■ **Your instructions**
Print all the data, keeping every line exactly as it is.

======== Raw data

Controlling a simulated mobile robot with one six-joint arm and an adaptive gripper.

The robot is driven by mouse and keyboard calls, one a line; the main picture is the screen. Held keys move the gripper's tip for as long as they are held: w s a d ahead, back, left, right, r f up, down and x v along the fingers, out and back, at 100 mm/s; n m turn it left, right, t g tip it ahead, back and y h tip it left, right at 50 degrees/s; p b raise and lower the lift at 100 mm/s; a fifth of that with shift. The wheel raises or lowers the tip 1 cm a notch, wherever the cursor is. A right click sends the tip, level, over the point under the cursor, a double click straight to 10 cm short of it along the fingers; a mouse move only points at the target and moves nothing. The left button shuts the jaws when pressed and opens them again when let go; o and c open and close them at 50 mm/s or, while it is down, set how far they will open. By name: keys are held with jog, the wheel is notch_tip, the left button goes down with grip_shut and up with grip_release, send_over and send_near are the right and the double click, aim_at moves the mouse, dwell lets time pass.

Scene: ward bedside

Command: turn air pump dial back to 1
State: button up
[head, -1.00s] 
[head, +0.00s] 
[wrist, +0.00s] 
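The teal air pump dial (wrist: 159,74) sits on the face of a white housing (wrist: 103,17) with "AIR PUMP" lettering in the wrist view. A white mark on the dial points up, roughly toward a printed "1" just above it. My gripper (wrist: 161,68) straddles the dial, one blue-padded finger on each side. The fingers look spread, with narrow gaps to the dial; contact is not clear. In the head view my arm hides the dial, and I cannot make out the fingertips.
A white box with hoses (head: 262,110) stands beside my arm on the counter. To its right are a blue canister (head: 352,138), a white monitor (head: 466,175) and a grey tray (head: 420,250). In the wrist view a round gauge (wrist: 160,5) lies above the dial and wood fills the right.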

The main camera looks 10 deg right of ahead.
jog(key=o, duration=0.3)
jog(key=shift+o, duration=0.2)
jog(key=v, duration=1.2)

================

■ **Solution for this task**
Controlling a simulated mobile robot with one six-joint arm and an adaptive gripper.

The robot is driven by mouse and keyboard calls, one a line; the main picture is the screen. Held keys move the gripper's tip for as long as they are held: w s a d ahead, back, left, right, r f up, down and x v along the fingers, out and back, at 100 mm/s; n m turn it left, right, t g tip it ahead, back and y h tip it left, right at 50 degrees/s; p b raise and lower the lift at 100 mm/s; a fifth of that with shift. The wheel raises or lowers the tip 1 cm a notch, wherever the cursor is. A right click sends the tip, level, over the point under the cursor, a double click straight to 10 cm short of it along the fingers; a mouse move only points at the target and moves nothing. The left button shuts the jaws when pressed and opens them again when let go; o and c open and close them at 50 mm/s or, while it is down, set how far they will open. By name: keys are held with jog, the wheel is notch_tip, the left button goes down with grip_shut and up with grip_release, send_over and send_near are the right and the double click, aim_at moves the mouse, dwell lets time pass.

Scene: ward bedside

Command: turn air pump dial back to 1
State: button up
[head, -1.00s] 
[head, +0.00s] 
[wrist, +0.00s] 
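The teal air pump dial (wrist: 159,74) sits on the face of a white housing (wrist: 103,17) with "AIR PUMP" lettering in the wrist view. A white mark on the dial points up, roughly toward a printed "1" just above it. My gripper (wrist: 161,68) straddles the dial, one blue-padded finger on each side. The fingers look spread, with narrow gaps to the dial; contact is not clear. In the head view my arm hides the dial, and I cannot make out the fingertips.
A white box with hoses (head: 262,110) stands beside my arm on the counter. To its right are a blue canister (head: 352,138), a white monitor (head: 466,175) and a grey tray (head: 420,250). In the wrist view a round gauge (wrist: 160,5) lies above the dial and wood fills the right.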

The main camera looks 10 deg right of ahead.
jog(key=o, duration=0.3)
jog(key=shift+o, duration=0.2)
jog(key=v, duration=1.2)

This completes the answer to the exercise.